Dans le bus de six heures, quand on le prend en début de ligne, on a le choix de la place. Depuis peu j’ai entendu son prénom, un soir qu’elle était en compagnie d’une collègue apparemment. Solange essaie d’avoir une place isolée, sans vis-à-vis. Elle a les traits tirés, je ne crois pas l’avoir croisée autrement que l’air fatiguée. Dans son cabas, il y a des aiguilles qui dépassent sans pour autant tricoter dans ce temps de trajet. Mais comme elle descend à l’arrêt de la gare, peut être que son retour se poursuit dans le train.
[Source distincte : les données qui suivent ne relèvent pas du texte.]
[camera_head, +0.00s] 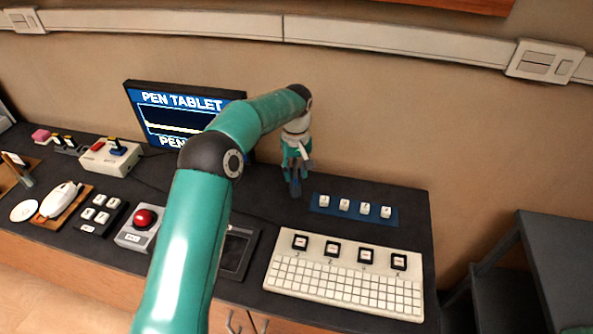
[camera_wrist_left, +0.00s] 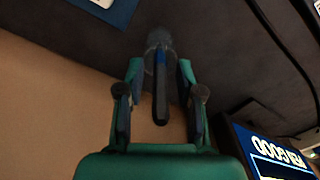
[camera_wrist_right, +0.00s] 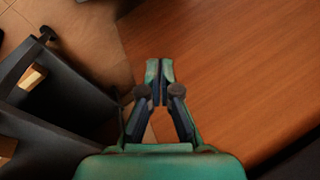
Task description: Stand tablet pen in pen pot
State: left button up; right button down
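The dark tablet pen with a blue band (camera_wrist_left: 160,88) shows between the fingers of my left gripper (camera_wrist_left: 160,75) in the left wrist view. The fingers are apart, with a gap on each side of the pen. The pen's far end meets a grey pen pot (camera_wrist_left: 157,40), and it appears to stand in it. In the head view my left gripper (camera_head: 296,160) is just above the pot (camera_head: 295,187), and its fingers partly hide the pen. My right gripper (camera_wrist_right: 160,72) has its fingertips together and empty in the right wrist view.
A pen tablet screen (camera_head: 180,118) stands to the left of the pot. A blue strip with several white keys (camera_head: 355,210) lies to its right, and a white keyboard (camera_head: 345,280) is in front. A dark drawing tablet (camera_head: 237,250) lies nearer the table's front edge.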

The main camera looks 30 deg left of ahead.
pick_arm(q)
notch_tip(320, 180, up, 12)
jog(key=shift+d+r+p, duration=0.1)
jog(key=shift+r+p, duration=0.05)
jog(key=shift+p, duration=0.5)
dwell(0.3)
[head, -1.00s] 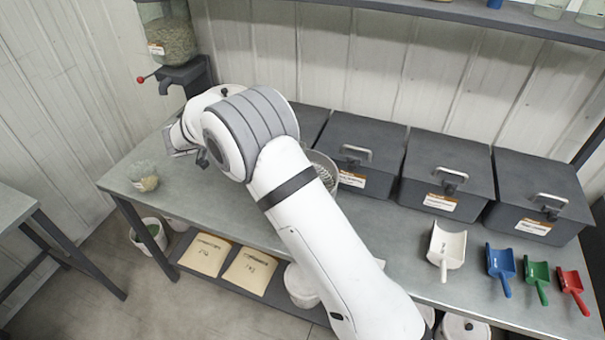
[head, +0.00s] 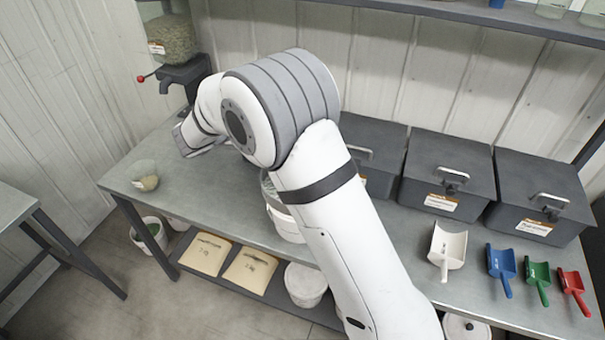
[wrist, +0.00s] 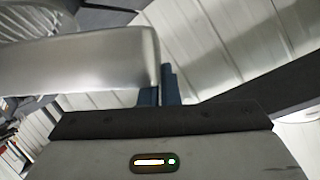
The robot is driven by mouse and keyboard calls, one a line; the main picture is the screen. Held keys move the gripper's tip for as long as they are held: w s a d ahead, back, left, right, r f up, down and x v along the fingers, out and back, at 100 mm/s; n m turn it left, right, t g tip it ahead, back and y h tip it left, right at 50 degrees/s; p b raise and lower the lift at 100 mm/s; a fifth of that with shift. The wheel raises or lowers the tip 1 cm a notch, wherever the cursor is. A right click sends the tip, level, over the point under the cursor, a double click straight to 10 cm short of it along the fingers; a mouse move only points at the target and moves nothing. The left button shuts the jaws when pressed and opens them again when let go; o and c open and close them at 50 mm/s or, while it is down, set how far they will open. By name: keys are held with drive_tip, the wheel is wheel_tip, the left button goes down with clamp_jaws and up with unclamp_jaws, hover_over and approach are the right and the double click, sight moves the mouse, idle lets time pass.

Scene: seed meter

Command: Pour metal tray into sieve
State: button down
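My gripper (head: 190,142) is at the far left end of the bench, mostly behind my own arm in the head view. In the wrist view its dark fingers (wrist: 160,90) are close together at the end of a smooth, shiny metal tray (wrist: 80,62), which they appear to hold. The tray's contents are not visible. A round wire-mesh shape, likely the sieve (wrist: 25,22), shows at the upper left of the wrist view, beyond the tray. In the head view a grey rim above a white bucket (head: 287,224) shows beside my arm, which hides most of it.
A clear cup (head: 146,178) with seed stands at the bench's left end, below the hopper (head: 172,42). Dark lidded bins (head: 445,175) line the back. White (head: 447,248), blue (head: 501,265), green (head: 537,277) and red (head: 571,285) scoops lie at the right.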

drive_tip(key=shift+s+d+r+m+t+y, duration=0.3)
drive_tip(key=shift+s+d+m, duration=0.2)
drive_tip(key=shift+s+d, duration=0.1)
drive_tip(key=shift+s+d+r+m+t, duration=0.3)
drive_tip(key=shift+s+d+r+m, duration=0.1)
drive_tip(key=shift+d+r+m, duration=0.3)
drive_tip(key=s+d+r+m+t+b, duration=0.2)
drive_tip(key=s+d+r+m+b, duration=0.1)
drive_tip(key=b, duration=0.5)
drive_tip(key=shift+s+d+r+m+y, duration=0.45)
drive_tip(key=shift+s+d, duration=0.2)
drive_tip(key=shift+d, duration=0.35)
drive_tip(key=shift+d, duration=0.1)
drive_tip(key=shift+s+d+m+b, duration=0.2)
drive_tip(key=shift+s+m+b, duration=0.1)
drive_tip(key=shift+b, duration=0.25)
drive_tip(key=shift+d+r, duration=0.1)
Ses cheveux s’arrêtent aux épaules, sont teintés auburn et révèlent parfois des racines grises. Ses mains sont épaisses, caleuses. Quel métier peut-elle faire ? Dès que le temps est humide elle porte un imperméable lustré par endroit. Ses chaussures ont des talons éculés. Souvent elle pose sa tête sur la fenêtre et ferme les yeux. Quand elle reste debout parce qu’arrivée trop tard, en courant, elle s’accroche à une poignée comme à une bouée et son corps ondule au rythme du bus. Nos regards ne se sont jamais croisés, je ne sais même pas la couleur de ses yeux.
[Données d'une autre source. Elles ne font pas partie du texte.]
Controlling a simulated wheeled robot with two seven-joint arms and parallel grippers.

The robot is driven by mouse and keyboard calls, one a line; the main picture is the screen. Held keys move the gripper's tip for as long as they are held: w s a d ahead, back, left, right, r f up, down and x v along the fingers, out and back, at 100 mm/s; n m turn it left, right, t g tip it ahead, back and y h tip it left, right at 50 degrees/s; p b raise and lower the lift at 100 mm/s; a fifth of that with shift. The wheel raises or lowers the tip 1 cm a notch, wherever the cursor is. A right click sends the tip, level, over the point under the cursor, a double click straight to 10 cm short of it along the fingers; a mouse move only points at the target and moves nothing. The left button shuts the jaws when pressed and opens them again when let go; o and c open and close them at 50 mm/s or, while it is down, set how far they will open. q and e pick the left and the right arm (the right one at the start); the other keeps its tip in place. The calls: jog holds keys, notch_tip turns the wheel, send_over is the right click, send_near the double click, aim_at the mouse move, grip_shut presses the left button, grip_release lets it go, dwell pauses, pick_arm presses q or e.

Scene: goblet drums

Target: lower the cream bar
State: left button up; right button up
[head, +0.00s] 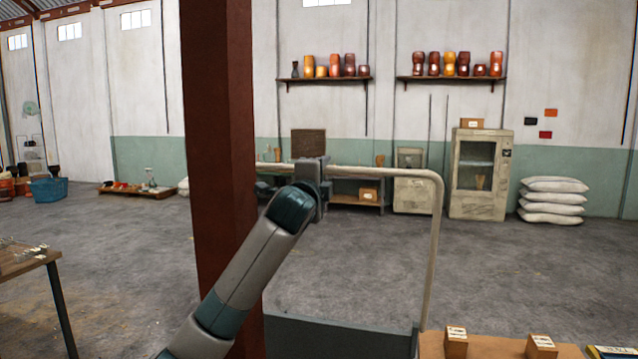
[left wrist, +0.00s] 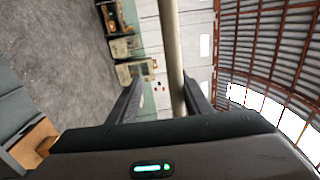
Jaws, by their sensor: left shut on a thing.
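The cream bar (head: 385,172) runs level across the middle of the head view. At its right end it bends down into a long upright leg that reaches the dark low panel (head: 340,338). My left gripper (head: 318,170) is shut on the level part of the bar, left of the bend; my own wrist hides its fingertips there. In the left wrist view the bar (left wrist: 171,45) passes between the two fingers (left wrist: 165,98). The bar's left part goes behind the red-brown column. My right gripper is not in view.
A thick red-brown column (head: 218,120) stands close by, left of my gripper, with my forearm passing in front of it. A wooden table (head: 480,346) with small boxes is at lower right. Another table (head: 25,262) is at left. The floor beyond is open.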

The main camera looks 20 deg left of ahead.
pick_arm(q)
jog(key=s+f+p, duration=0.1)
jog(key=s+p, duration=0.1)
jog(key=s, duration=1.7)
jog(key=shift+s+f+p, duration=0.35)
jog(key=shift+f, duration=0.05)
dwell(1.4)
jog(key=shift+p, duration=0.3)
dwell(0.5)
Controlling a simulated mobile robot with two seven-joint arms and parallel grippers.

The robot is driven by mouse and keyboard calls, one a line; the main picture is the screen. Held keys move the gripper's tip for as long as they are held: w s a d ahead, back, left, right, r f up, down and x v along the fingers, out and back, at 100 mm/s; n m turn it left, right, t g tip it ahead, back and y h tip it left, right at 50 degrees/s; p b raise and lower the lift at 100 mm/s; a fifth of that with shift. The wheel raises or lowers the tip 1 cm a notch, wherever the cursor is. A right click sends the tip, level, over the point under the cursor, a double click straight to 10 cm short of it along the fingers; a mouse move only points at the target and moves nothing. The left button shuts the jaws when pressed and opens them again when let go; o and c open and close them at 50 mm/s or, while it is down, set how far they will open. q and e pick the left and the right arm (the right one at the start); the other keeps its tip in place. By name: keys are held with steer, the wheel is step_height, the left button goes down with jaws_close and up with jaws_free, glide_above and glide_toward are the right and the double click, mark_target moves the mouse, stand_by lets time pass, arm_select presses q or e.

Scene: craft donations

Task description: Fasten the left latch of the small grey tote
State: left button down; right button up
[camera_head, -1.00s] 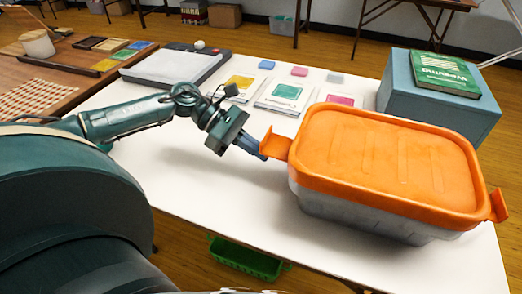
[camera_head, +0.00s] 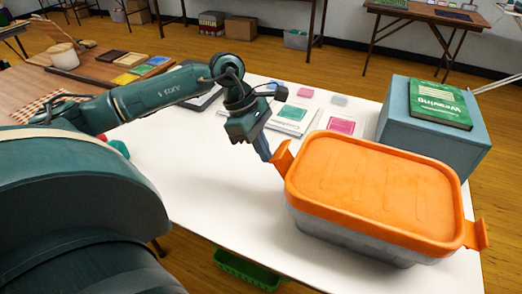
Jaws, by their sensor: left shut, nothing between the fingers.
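The small grey tote (camera_head: 345,232) stands on the white table with its orange lid (camera_head: 375,190) on. Its left latch (camera_head: 283,158) is an orange tab that sticks outward and up from the lid's left end. The right latch (camera_head: 477,235) also sticks out from the lid at the other end. My left gripper (camera_head: 265,154) points down just left of the left latch, with its fingers shut and empty. The fingertips are very close to the latch; I cannot tell if they touch it. My right gripper is not in view.
A blue-grey box (camera_head: 430,130) with a green book (camera_head: 440,103) on top stands behind the tote. Colored pads and cards, including a pink one (camera_head: 341,125), lie behind my gripper. A green basket (camera_head: 245,270) is below the table's front edge.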

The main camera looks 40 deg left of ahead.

Il est jeune, toujours en tension, avec une tignasse rousse souvent attachée par un élastique noir. Il est en salopette blanche, enfin au départ elle était blanche parce que, telle que je la vois, elle est constellée de tâches de peinture de couleurs variées. Il en a même dans les cheveux ainsi que sur le visage comme des confettis qui s’accrochent à vous après une fête. On sent chez lui une envie de mordre dans la vie et quand il entre en fin de journée dans le bar de la place, c’est comme un grand vent frais qui fait irruption. Il commande régulièrement un demi, le boit au comptoir, consulte son smartphone, clac son verre vide en le reposant, sort sa monnaie et s’en va dans un sourire. Dehors il se dirige vers la droite et je le vois s’éloigner presque sautillant dans le crépuscule qui commence à s’installer.
C’est en fin d’après-midi qu’elle s’adosse à une grille de fenêtre d’un rez de chaussée d’immeuble, ses cheveux gris relevés dans un chignon. Elle a déposé à ses pieds, un peu devant elle, une petite boite en fer sur un tissu plié en quatre. Il n’y a pas de pancarte et elle ne dit pas bonjour à tous les passants. Elle attend, c’est tout, son regard souvent vers le bas. Une pièce tombe dans la boite, là elle relève sa tête, sourit doucement et remercie d’une voix fluette. Elle porte un foulard autour de son cou, une veste large couvre son corps presque maigre. Elle intrigue dans sa discrétion, le soin de sa personne, sa dignité qu’elle n’a pas perdue. Parfois elle n’est pas là pendant plusieurs jours et on ne peut se défaire d’une inquiétude.
C’est toujours un plaisir de lire des portraits, merci.